Et la reconnaissance va bien plus loin. Marie De Hennezel est écrivain, auteur de La mort intime qui traite d’une histoire d’amour dans un centre de soins palliatifs. L’an dernier, le cinéaste Jean- Pierre Améris (qui a entre autres réalisé Les aveux de l’innocent et Mauvaises fréquentations) achète les droits du livre pour en faire une adaptation au cinéma. Chantal Bertheloot, coordinatrice à La Maison nous explique cette rencontre... l’histoire de C’est la vie.
« Jean-Pierre Améris a puisé son inspiration à Gardanne. Il est venu nous rendre visite plusieurs fois pour s’inspirer du lieu, de l’ambiance, du fonctionnement, de l’esprit. Puis il a écrit son scénario ; La Maison a été reproduite en studio car il était impossible de tourner sur place. Des malades et des membres de l’équipe ont accepté de jouer aux côtés de Sandrine Bonnaire et Jacques Dutronc. Notre cuisinier s’est découvert un talent, nous l’avons trouvé formidable. Ce fut une rencontre inoubliable, une belle alchimie. Ce film est un mélange entre la réalité et la fiction, réalisé avec beaucoup de délicatesse. »
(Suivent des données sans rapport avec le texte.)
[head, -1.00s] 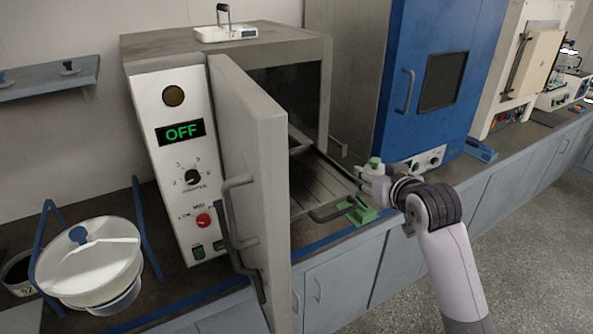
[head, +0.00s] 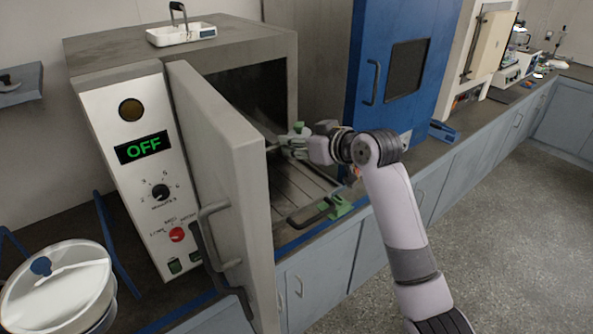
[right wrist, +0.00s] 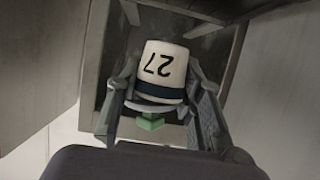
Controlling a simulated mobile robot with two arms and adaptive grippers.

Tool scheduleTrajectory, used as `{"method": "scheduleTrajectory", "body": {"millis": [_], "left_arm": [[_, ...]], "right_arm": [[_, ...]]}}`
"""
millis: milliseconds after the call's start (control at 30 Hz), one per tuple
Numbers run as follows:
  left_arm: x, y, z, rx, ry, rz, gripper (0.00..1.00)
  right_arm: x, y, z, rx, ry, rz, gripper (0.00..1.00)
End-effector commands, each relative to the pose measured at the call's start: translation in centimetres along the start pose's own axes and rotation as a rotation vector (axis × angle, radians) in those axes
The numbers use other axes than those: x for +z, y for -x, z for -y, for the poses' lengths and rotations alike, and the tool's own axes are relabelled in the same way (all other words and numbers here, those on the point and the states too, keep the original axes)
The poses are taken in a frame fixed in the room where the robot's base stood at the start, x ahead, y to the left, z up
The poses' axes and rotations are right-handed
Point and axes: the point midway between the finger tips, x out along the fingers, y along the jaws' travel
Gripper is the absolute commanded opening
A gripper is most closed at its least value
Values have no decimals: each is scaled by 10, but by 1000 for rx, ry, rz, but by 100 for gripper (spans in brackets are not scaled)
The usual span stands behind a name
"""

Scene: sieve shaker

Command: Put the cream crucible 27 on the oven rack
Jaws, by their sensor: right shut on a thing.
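The cream crucible 27 (right wrist: 163,68) is held between the fingers of my right gripper (right wrist: 168,88) in the right wrist view. It has a dark band, and its number reads upside down there. In the head view my right gripper (head: 291,143) is at the oven opening, above the oven rack (head: 300,183); the crucible is hard to make out there. The oven (head: 282,75) stands with its door (head: 225,150) swung open. The slatted rack reaches out toward the front of the opening. My left gripper is not in view.
The open door stands to the left of my right arm. A dark handle (head: 308,214) and a green piece (head: 340,206) are at the rack's front. A blue cabinet (head: 400,50) stands to the right. A white lidded pot (head: 55,285) is at lower left.

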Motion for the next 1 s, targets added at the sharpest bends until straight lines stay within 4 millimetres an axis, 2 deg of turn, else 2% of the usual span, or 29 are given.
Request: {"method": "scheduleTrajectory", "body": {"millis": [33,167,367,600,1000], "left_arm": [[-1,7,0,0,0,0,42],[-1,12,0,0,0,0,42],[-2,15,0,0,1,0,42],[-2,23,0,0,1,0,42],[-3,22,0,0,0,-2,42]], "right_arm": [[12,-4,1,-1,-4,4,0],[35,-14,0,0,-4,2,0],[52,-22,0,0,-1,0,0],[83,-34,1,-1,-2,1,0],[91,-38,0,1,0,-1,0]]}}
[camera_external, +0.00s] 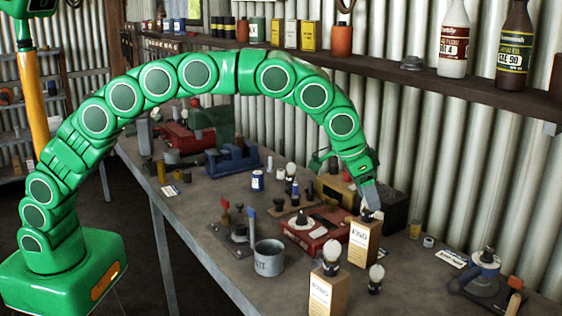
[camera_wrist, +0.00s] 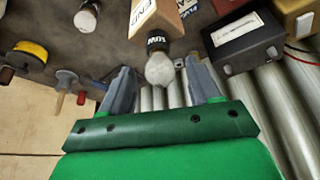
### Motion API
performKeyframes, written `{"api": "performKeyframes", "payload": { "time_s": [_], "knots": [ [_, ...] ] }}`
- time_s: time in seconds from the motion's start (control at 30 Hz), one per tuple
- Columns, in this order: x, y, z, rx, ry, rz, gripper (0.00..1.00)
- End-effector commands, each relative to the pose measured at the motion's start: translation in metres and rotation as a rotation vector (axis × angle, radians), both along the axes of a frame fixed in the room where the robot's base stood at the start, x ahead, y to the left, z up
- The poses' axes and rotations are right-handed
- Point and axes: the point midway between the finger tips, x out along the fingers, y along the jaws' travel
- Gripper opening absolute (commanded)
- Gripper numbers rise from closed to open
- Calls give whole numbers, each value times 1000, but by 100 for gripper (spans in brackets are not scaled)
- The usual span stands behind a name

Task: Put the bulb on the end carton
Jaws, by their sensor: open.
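The end carton (camera_external: 361,246), a tan box with a white END label, stands on the bench and shows at the top of the wrist view (camera_wrist: 172,22). My gripper (camera_external: 371,206) is just above it. In the wrist view my gripper (camera_wrist: 160,82) is open, its grey fingers apart on either side of a white bulb (camera_wrist: 160,70) with a black base. The bulb's base is by the carton's upper edge and appears to rest on it; contact is unclear. Outside, the bulb is largely hidden by the fingers.
Another bulb (camera_external: 376,274) stands on the bench before the end carton. A third bulb (camera_external: 331,250) sits on the nearer carton (camera_external: 327,293). A red box (camera_external: 318,232), a grey mug (camera_external: 269,258) and a black box (camera_wrist: 243,38) are close by. The corrugated wall is behind.

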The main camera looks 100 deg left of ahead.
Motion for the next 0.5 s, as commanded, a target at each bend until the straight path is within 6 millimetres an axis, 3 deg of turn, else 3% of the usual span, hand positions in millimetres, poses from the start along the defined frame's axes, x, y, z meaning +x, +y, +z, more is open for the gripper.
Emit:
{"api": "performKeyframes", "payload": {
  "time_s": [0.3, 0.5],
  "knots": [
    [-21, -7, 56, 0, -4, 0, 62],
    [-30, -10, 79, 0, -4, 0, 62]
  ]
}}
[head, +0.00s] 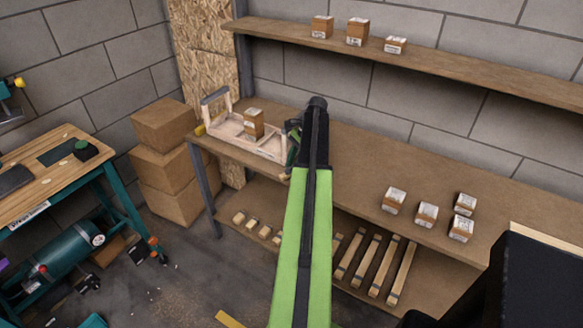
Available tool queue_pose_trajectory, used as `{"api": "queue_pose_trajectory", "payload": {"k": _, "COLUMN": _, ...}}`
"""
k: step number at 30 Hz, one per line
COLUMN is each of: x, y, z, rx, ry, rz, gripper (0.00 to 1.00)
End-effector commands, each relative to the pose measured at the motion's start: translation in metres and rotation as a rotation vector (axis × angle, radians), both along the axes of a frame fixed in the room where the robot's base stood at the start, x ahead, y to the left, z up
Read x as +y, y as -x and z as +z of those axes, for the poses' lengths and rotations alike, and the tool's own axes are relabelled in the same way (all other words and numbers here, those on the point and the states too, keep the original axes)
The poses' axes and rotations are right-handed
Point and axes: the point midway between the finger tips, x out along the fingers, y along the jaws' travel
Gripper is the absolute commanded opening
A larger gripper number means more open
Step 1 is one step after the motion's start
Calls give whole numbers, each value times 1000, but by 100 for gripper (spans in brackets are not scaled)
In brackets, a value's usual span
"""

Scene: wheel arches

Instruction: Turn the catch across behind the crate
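A pale wooden crate (262,148) with low sides stands on the brown shelf at its left end. A small brown box with a white label (254,123) sits in it. A grey bar (215,95) shows at the crate's far left end, and a small yellow piece (200,130) at its near left corner. I cannot tell which part, if any, is the catch. My gripper (290,160) is at the crate's right end, pointing down; my arm hides much of it. Whether its fingers are open or touch the crate is unclear.
Several small labelled boxes (427,213) stand on the shelf to the right, with bare surface between them and my arm. An upper shelf (440,62) runs above. Cartons (168,158) are stacked at left, beside a teal-legged workbench (45,180). Wooden strips (374,262) lie below.

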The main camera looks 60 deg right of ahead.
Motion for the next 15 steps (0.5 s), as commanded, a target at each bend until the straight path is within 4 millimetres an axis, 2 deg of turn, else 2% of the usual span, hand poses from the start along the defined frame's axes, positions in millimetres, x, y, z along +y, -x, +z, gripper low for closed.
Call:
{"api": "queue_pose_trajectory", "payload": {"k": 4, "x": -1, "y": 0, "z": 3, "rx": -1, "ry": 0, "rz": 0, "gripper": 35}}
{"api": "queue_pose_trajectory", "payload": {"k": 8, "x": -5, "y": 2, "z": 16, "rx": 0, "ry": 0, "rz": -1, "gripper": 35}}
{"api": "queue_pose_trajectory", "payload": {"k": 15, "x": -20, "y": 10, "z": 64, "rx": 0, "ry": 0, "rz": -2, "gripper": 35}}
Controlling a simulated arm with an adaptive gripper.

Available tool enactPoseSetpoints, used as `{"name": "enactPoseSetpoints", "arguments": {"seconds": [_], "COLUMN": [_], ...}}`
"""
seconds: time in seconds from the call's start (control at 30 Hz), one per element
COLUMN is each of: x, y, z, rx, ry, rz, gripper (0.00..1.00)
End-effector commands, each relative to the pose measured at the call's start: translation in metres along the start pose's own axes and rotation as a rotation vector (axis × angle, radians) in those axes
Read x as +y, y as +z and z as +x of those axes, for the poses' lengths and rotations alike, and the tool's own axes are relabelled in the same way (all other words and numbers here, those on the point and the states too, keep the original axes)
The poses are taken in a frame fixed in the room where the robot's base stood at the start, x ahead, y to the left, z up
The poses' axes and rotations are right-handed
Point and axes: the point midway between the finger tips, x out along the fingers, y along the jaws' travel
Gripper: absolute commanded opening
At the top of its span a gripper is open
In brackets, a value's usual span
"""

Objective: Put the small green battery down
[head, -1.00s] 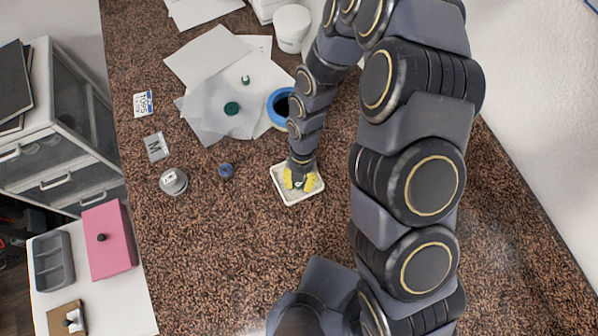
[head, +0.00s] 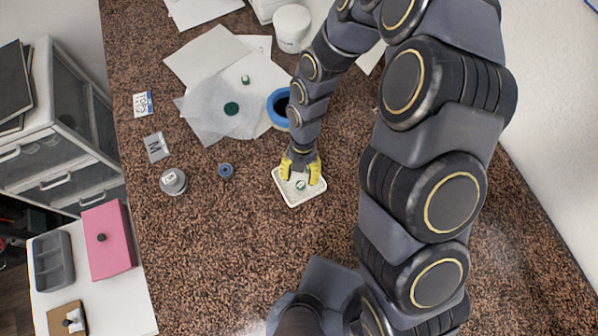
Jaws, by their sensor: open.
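The small green battery (head: 300,185) rests on the white square tray (head: 296,202), near its middle. My gripper (head: 301,176) has yellow fingertips and is open. Its fingers are spread to the left and right, just behind the battery over the back part of the tray. The battery shows in the gap in front of them, apart from both fingers as far as I can see. Another small green-and-white piece (head: 245,79) stands on the papers farther back.
A blue ring-shaped holder (head: 276,103) stands close behind my gripper. A dark green disc (head: 232,108) lies on the papers (head: 212,58). A small blue round part (head: 226,170) and a grey round pot (head: 173,181) are to the left. The counter in front of the tray is clear.

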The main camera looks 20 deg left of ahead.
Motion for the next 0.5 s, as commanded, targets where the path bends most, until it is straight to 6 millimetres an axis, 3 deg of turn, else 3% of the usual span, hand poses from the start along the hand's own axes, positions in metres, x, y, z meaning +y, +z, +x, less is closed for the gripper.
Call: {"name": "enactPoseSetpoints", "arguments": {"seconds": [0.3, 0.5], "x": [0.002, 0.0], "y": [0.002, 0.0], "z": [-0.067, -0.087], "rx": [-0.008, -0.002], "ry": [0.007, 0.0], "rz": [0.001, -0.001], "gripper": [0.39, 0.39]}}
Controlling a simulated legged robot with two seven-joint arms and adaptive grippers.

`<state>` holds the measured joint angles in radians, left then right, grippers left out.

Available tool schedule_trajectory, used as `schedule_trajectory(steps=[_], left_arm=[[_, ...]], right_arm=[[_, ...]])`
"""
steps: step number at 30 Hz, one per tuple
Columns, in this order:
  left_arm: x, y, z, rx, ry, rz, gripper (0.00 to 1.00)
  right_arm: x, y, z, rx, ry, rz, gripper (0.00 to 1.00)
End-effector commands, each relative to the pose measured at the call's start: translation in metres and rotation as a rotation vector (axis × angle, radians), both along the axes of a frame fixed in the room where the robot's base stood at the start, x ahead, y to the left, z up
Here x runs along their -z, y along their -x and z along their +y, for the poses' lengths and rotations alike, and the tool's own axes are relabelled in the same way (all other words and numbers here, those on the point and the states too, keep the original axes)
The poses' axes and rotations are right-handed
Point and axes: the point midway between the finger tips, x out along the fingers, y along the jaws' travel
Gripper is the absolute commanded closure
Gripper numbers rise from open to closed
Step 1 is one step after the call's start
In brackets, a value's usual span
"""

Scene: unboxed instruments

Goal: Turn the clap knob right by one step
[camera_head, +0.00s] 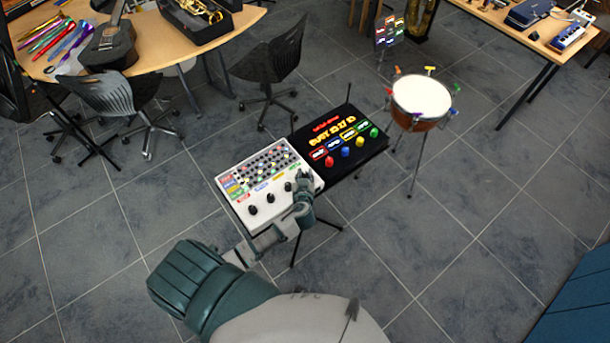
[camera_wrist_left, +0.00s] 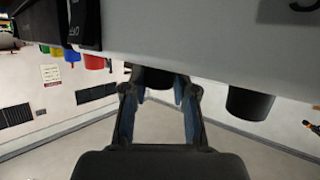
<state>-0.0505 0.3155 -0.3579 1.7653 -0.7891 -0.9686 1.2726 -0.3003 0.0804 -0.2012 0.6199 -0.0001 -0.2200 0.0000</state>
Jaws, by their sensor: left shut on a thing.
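A white instrument panel (camera_head: 262,221) stands on a stand in the head view, with coloured labels and a row of black knobs along its near edge. The labels are too small to read, so I cannot tell which one says clap. My left gripper (camera_head: 303,181) is at the right end of this row and covers the knob there. In the left wrist view my left gripper (camera_wrist_left: 158,92) has its fingers on either side of a black knob (camera_wrist_left: 155,77) and is shut on it. Another black knob (camera_wrist_left: 250,103) is apart to the right. My right gripper is not in view.
A black panel (camera_head: 375,149) with lit graphics and coloured knobs adjoins the white one on the right. A drum (camera_head: 421,97) stands further right. Chairs and a wooden table (camera_head: 158,50) with a guitar (camera_head: 110,48) are at the upper left. Open floor lies around the stand.

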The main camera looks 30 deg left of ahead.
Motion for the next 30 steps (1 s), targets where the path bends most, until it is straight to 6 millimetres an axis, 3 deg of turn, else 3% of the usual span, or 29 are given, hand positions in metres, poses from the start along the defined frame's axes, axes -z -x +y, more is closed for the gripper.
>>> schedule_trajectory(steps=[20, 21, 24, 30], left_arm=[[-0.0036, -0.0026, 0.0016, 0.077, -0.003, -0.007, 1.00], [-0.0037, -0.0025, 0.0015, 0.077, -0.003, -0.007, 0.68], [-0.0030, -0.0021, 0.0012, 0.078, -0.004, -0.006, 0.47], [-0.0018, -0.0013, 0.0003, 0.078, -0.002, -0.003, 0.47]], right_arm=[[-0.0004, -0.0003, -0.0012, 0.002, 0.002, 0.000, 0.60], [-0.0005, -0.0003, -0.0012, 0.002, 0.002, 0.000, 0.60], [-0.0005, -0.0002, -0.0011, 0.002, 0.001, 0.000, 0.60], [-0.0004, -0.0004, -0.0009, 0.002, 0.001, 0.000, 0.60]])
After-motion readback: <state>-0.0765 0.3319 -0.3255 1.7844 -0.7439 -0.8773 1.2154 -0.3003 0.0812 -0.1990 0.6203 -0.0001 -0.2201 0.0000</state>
Son producteur, Philippe Godeau a souhaité qu’un livre soit écrit, en parallèle. Là encore, une histoire commence... Antoine Audouard est éditeur. Il se rend à La Maison, en repérage. Le contact est immédiatement établi avec le personnel. Lorsqu’il quitte l’établissement, Chantal s’interroge, une pensée lui traverse l’esprit « ce serait bien qu’il écrive lui-même ce livre. » Au même moment, Antoine Audouard réfléchit de son côté, il est encore dans l’avion, « ce livre, c’est moi qui l’écrirait. »
L’équipe s’est découverte, au fil des pages, s’est complètement retrouvée. Tout ce qui se vit dans La Maison est retranscrit. « Mourir n’est pas facile, explique Chantal Bertheloot. En parler, l’écrire, n’est pas évident. Pourtant, ça fait partie de la vie. Même au sein de l’équipe, on a appris des choses les uns des autres. Antoine a su retranscrire notre vie avec ses propres mots. » Un bel hommage, bien mérité.